### Task objective
Write out the data below exactly as given, without any of its pictures.

### Information shown
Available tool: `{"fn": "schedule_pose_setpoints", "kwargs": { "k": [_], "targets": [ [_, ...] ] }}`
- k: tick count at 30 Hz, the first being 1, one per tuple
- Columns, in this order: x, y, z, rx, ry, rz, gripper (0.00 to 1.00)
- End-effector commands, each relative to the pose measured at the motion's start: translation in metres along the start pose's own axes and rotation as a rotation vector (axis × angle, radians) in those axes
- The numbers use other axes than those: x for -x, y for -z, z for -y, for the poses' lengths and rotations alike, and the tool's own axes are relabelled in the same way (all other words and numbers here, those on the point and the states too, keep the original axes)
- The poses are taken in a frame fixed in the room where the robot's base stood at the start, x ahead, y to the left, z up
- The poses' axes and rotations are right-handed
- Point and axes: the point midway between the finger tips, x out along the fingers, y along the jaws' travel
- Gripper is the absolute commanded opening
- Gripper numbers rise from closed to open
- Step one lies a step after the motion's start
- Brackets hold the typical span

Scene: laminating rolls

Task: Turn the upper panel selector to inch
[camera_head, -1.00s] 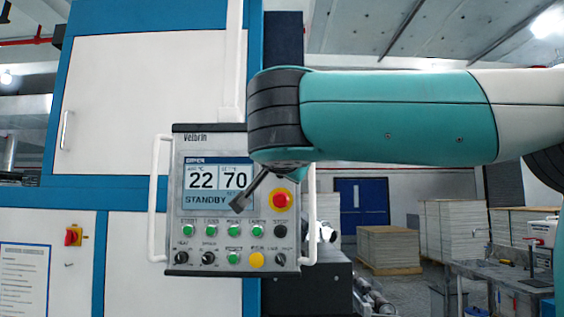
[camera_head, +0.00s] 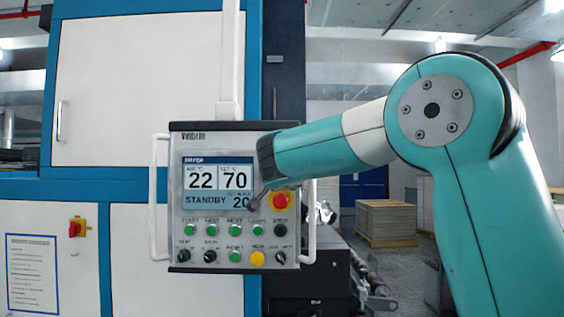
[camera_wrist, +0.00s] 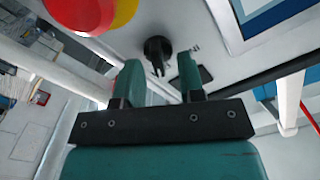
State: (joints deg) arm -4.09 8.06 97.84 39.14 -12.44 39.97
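The upper selector shows in the wrist view as a black knob (camera_wrist: 157,47) with a grip bar, set on the light panel face between the red stop button and the screen frame. Small lettering beside it is unreadable. My gripper (camera_wrist: 157,62) is open, its two teal fingers apart and pointing at the panel. The knob lies ahead of the gap between the fingertips; I cannot tell how far. Nothing is held.
The red stop button (camera_head: 281,201) on its yellow base is close by, and also in the wrist view (camera_wrist: 80,12). The screen (camera_head: 217,185) reads STANDBY. Buttons and lower selectors (camera_head: 210,256) line the panel below. White handles (camera_head: 155,200) flank it.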

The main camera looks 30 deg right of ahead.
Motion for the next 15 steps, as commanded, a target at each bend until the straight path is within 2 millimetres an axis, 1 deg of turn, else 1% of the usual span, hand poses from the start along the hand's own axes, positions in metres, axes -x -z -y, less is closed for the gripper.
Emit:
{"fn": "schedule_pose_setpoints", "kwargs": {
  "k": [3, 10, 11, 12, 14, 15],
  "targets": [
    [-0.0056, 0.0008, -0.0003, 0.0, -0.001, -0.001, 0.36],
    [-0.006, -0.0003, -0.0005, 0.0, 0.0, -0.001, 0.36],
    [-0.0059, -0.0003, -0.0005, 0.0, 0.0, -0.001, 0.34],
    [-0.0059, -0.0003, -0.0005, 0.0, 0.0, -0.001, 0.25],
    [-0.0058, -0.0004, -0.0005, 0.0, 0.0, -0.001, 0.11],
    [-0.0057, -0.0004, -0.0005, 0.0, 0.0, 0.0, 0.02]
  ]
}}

### Right answer
Available tool: `{"fn": "schedule_pose_setpoints", "kwargs": { "k": [_], "targets": [ [_, ...] ] }}`
- k: tick count at 30 Hz, the first being 1, one per tuple
- Columns, in this order: x, y, z, rx, ry, rz, gripper (0.00 to 1.00)
- End-effector commands, each relative to the pose measured at the motion's start: translation in metres along the start pose's own axes and rotation as a rotation vector (axis × angle, radians) in those axes
- The numbers use other axes than those: x for -x, y for -z, z for -y, for the poses' lengths and rotations alike, and the tool's own axes are relabelled in the same way (all other words and numbers here, those on the point and the states too, keep the original axes)
- The poses are taken in a frame fixed in the room where the robot's base stood at the start, x ahead, y to the left, z up
- The poses' axes and rotations are right-handed
- Point and axes: the point midway between the finger tips, x out along the fingers, y along the jaws' travel
- Gripper is the absolute commanded opening
- Gripper numbers rise from closed to open
- Step one lies a step after the motion's start
- Brackets hold the typical span

Scene: laminating rolls

Task: Turn the upper panel selector to inch
[camera_head, -1.00s] 
[camera_head, +0.00s] 
[camera_wrist, +0.00s] 
State: (joints deg) arm -4.09 8.06 97.84 39.14 -12.44 39.97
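The upper selector shows in the wrist view as a black knob (camera_wrist: 157,47) with a grip bar, set on the light panel face between the red stop button and the screen frame. Small lettering beside it is unreadable. My gripper (camera_wrist: 157,62) is open, its two teal fingers apart and pointing at the panel. The knob lies ahead of the gap between the fingertips; I cannot tell how far. Nothing is held.
The red stop button (camera_head: 281,201) on its yellow base is close by, and also in the wrist view (camera_wrist: 80,12). The screen (camera_head: 217,185) reads STANDBY. Buttons and lower selectors (camera_head: 210,256) line the panel below. White handles (camera_head: 155,200) flank it.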

The main camera looks 30 deg right of ahead.
Motion for the next 15 steps, as commanded, a target at each bend until the straight path is within 2 millimetres an axis, 1 deg of turn, else 1% of the usual span, hand poses from the start along the hand's own axes, positions in metres, axes -x -z -y, less is closed for the gripper.
Emit:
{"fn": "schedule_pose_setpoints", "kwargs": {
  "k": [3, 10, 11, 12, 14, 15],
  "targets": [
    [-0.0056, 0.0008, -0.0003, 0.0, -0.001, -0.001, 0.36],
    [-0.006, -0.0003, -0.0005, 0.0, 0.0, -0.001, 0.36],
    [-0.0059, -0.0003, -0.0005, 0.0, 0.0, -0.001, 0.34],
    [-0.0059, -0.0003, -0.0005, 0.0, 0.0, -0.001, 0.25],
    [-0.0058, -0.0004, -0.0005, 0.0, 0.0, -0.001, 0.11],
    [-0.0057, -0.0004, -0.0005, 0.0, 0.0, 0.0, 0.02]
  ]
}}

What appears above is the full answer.